Ubuntu Linux: "sudo apt install libsqlite3-dev"
some Linux systems, for example Ubuntu, CentOS 6 and 7, need the following environment variables to be set before running fits_web_ql:
export PKG_CONFIG_PATH=/usr/local/lib/pkgconfig export LD_LIBRARY_PATH=$LD_LIBRARY_PATH:/usr/local/lib
it is best to append these lines into your .bashrc
on macOS (especially macOS Ventura 13.2 and higher) the following environment variable needs to be set (for example in your .zshrc):
export DYLD_LIBRARY_PATH=$DYLD_LIBRARY_PATH:/usr/local/lib
cd into the fits_web_ql directory and execute
cargo run --release
after a successful compilation (it may take some time!) point your web browser to http://localhost:8080
press CTRL+C to exit the program
to avoid needless compilation before running one can build it once with "cargo build --release" and then launch it many times by executing
target/release/fits_web_ql
or
target/release/fits_web_ql --port 8080 --interface 0.0.0.0 --home /a/path/to/your/FITS/mount
cd into the fits_web_ql directory and execute
cargo run --features 'jvo production cdn zfp' --release
or
cargo run --features 'jvo production cdn zfp' --release -- --path fitswebql_v4
The "--features" option enables extra functionality. JVO-reserved features are "jvo" and "production". "cdn" can be used by anyone to speed up delivery of static resources by utilising a jsDelivr open-source content delivery network (https://www.jsdelivr.com). "cdn" is especially recommended if many users are accessing a remote FITSWebQL server. There is no need to use it on your personal computer. "zfp" enables ZFP compression for FITS data cubes held in an internal FITSWebQL cache in order to (theoretically) speed-up loading times (see a note at the end of this README). "ipp" enables use of the Intel Integrated Performance Primitives (IPP) library in some places (for example rescaling images/videos).
an alternative HTTP port
cargo run --features 'cdn' --release -- --port 8000
an alternative URL path (JVO-specific)
cargo run --features 'jvo production cdn zfp' --release -- --path fitswebql_v4
an alternative network interface (only needed to make the local version operate in a remote-server mode)

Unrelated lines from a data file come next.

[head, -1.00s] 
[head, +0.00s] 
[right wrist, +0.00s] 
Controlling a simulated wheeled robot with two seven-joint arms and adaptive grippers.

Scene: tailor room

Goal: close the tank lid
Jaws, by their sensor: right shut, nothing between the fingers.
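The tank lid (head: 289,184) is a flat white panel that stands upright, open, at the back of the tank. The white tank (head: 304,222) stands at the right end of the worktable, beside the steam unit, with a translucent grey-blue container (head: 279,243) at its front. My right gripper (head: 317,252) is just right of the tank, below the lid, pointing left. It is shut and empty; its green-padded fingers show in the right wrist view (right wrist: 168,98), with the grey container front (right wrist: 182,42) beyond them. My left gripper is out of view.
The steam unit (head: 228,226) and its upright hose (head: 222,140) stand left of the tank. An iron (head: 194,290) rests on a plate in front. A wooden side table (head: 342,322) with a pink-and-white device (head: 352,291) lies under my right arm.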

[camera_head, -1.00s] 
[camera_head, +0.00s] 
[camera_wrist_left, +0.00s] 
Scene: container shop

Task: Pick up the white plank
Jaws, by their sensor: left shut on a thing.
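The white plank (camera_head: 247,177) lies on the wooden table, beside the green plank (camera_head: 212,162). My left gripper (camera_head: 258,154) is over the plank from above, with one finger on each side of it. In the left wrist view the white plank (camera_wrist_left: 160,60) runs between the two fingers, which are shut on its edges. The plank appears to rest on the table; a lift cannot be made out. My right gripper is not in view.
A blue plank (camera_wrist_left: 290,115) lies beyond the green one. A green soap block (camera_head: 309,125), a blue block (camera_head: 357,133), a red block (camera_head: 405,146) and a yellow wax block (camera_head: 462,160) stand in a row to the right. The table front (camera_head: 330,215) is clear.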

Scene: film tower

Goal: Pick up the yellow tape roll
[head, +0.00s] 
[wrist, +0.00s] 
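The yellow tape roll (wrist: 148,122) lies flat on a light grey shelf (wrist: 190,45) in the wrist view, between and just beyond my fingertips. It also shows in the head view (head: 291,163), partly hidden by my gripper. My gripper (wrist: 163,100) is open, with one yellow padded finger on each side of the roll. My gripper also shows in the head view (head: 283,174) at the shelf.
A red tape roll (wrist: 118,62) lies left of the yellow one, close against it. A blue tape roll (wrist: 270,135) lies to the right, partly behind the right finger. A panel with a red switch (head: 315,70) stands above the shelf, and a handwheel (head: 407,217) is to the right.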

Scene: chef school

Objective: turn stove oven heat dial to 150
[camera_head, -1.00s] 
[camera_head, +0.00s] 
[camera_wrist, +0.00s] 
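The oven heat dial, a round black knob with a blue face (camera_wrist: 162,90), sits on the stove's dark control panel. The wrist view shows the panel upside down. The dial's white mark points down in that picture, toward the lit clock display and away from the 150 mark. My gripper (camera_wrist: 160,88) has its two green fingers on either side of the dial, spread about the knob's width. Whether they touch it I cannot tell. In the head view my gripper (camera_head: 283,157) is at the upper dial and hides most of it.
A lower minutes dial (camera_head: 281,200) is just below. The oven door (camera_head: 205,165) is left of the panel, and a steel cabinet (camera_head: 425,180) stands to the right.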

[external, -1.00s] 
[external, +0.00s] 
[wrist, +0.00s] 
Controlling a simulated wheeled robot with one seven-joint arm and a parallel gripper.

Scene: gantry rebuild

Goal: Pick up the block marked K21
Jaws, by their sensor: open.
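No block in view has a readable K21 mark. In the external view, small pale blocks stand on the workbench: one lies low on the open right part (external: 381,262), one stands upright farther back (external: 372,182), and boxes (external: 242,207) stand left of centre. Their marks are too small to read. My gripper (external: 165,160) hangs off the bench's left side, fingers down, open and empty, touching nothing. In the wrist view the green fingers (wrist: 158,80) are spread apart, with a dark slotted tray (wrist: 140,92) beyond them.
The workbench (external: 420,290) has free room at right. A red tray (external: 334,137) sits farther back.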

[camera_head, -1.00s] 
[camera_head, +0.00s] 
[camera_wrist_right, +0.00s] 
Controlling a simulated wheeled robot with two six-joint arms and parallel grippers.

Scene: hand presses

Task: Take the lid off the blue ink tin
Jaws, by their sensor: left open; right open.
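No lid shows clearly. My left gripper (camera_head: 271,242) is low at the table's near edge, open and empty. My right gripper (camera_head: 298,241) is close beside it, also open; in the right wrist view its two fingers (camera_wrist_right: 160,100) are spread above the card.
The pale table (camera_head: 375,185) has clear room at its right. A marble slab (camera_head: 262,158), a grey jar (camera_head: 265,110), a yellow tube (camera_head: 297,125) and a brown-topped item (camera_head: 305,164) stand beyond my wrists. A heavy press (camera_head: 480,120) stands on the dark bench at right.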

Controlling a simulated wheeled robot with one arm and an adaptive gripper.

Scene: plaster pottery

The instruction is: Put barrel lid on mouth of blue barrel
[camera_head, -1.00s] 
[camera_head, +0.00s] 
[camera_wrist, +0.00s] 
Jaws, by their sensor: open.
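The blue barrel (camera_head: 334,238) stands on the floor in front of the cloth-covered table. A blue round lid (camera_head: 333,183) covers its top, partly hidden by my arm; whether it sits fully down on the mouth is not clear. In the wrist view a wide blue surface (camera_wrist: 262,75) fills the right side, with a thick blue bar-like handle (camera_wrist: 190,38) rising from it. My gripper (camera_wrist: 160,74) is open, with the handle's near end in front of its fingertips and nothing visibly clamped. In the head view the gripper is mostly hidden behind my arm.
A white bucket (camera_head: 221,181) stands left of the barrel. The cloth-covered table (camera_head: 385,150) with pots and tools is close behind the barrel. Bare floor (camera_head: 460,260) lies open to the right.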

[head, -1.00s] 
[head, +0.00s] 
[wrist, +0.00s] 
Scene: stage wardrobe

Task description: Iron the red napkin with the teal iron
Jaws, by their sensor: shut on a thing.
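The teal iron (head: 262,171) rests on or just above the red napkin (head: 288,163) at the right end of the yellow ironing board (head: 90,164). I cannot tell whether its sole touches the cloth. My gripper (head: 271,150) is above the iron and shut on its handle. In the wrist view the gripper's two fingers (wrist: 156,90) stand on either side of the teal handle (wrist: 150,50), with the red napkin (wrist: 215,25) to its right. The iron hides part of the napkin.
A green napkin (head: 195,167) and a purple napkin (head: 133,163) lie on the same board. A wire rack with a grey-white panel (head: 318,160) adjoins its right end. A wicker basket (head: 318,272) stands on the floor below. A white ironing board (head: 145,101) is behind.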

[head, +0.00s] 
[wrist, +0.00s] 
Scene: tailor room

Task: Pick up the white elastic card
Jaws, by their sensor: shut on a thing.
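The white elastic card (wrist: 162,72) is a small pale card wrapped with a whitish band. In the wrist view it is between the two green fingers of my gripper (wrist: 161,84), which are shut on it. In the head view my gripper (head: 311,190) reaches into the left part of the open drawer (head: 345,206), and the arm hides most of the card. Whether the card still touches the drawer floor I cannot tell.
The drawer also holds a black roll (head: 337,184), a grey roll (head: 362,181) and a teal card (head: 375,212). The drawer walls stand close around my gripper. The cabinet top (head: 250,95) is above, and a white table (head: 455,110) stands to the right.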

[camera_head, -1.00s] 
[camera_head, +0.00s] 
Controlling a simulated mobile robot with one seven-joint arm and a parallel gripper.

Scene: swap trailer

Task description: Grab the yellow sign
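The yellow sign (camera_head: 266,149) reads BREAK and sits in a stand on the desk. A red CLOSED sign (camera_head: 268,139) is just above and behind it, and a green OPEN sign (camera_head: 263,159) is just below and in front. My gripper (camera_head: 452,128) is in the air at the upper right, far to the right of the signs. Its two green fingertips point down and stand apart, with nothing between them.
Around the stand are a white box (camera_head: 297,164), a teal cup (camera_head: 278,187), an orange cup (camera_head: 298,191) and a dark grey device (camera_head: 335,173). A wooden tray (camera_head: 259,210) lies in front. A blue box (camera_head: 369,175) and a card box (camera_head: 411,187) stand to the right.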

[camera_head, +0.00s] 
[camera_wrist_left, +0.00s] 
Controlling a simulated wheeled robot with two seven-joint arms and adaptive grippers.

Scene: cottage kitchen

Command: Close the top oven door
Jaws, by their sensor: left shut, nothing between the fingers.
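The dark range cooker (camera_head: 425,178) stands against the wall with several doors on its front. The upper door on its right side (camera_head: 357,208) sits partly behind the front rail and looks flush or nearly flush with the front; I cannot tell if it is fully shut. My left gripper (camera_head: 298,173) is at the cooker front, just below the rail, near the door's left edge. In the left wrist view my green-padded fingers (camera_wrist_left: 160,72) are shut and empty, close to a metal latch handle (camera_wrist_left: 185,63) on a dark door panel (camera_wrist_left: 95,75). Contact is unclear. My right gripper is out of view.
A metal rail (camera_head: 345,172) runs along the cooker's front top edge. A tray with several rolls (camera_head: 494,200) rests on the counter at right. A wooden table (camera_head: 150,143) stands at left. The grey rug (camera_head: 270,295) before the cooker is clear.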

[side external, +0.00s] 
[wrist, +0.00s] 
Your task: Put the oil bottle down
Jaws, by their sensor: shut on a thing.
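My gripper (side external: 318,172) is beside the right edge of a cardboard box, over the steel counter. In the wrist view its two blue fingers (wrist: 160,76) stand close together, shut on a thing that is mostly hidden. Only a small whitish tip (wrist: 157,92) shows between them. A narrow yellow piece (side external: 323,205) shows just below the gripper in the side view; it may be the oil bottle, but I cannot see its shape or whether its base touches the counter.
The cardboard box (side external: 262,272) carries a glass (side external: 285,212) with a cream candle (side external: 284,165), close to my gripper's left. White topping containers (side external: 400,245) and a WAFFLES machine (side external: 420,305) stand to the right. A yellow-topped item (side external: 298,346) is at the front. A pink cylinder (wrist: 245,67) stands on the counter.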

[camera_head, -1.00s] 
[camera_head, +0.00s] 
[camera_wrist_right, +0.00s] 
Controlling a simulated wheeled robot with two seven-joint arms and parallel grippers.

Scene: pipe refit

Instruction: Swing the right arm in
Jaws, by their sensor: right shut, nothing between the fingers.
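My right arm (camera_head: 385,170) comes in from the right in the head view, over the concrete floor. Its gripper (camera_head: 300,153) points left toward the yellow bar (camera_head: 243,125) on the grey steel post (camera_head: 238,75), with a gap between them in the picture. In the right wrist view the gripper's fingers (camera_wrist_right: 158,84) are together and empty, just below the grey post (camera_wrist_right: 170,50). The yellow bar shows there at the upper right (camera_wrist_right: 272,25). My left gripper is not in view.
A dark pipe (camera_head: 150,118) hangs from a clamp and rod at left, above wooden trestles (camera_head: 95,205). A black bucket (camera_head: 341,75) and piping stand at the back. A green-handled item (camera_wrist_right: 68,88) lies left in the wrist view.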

cargo run --release -- --interface 0.0.0.0
an alternative home directory (FITS data storage)
cargo run --release -- --home /a/path/to/your/FITS/mount
combined options
cargo run --features 'cdn' --release -- --port 8000 --interface 0.0.0.0 --home /a/path/to/your/FITS/mount
or
cargo build --features 'cdn' --release
target/release/fits_web_ql --port 8000 --interface 0.0.0.0 --home /a/path/to/your/FITS/mount
FITSCACHE placement
A hint how to speed-up FITSWebQL when using SSDs. It it best to clone fits_web_ql onto a directory residing on the fastest storage medium you have (ideally NVME SSD). Inside fits_web_ql there is an internal FITSCACHE directory where the program caches half-float-converted FITS files (applicable only to bitpix = -32).
The first time a FITS file is accessed it will be read from its original location (ideally from a fast NVME SSD). The second time somebody accesses that same FITS file, fits_web_ql will read the FITS header from the original location and then proceed to load half-float binary cache from the FITSCACHE directory.
So even if your large FITS files reside on a fast SSD, if fits_web_ql itself is located on a slow HDD second-time loads of FITS files will appear slow compared with first-time accesses.
One can also experiment with symbolic links to a separate FITSCACHE directory residing on a fast storage medium.
enable the "zfp" feature
i.e. cargo run --features 'zfp' --release
This feature replaces the half-float storage with ZFP compression (https://github.com/LLNL/zfp), which speeds-up second-time loads on multi-core systems. The HDD/SSD cache storage uses zfp 2d arrays instead of half-floats, which are converted to a half-float RAM storage upon loading. Decompressing data is very CPU intensive, hence this feature is only recommended if your server contains a sufficient number of CPU cores (i.e. >= than #memory channels). Otherwise speed savings from reading smaller file sizes will be eaten-up by increased CPU times of decompressing the data. cmake3 needs to be installed on your system.
A personal comment: ZFP compresses data using 4x4 blocks which introduces undesirable blocky artifacts at too high compression ratios. Compression/decompression speeds are not fast. In author's experience, compressing FITS data cubes with Radial Basis Functions (a terribly slow process by itself!) results in much better compression ratios with no visible artifacts. The author will continue experimenting with various compression methods (including wavelets).
enable use of Intel IPP via an experimental feature "ipp"
i.e. cargo run --features 'zfp ipp' --release
The Intel Integrated Performance Primitives (IPP) library can be obtained free of charge from https://software.intel.com/en-us/intel-ipp
IMPORTANT: please make sure that the IPPROOT environment variable is set following the IPP installation instructions (i.e. echo $IPPROOT /opt/intel/compilers_and_libraries_2019.4.243/linux/ipp)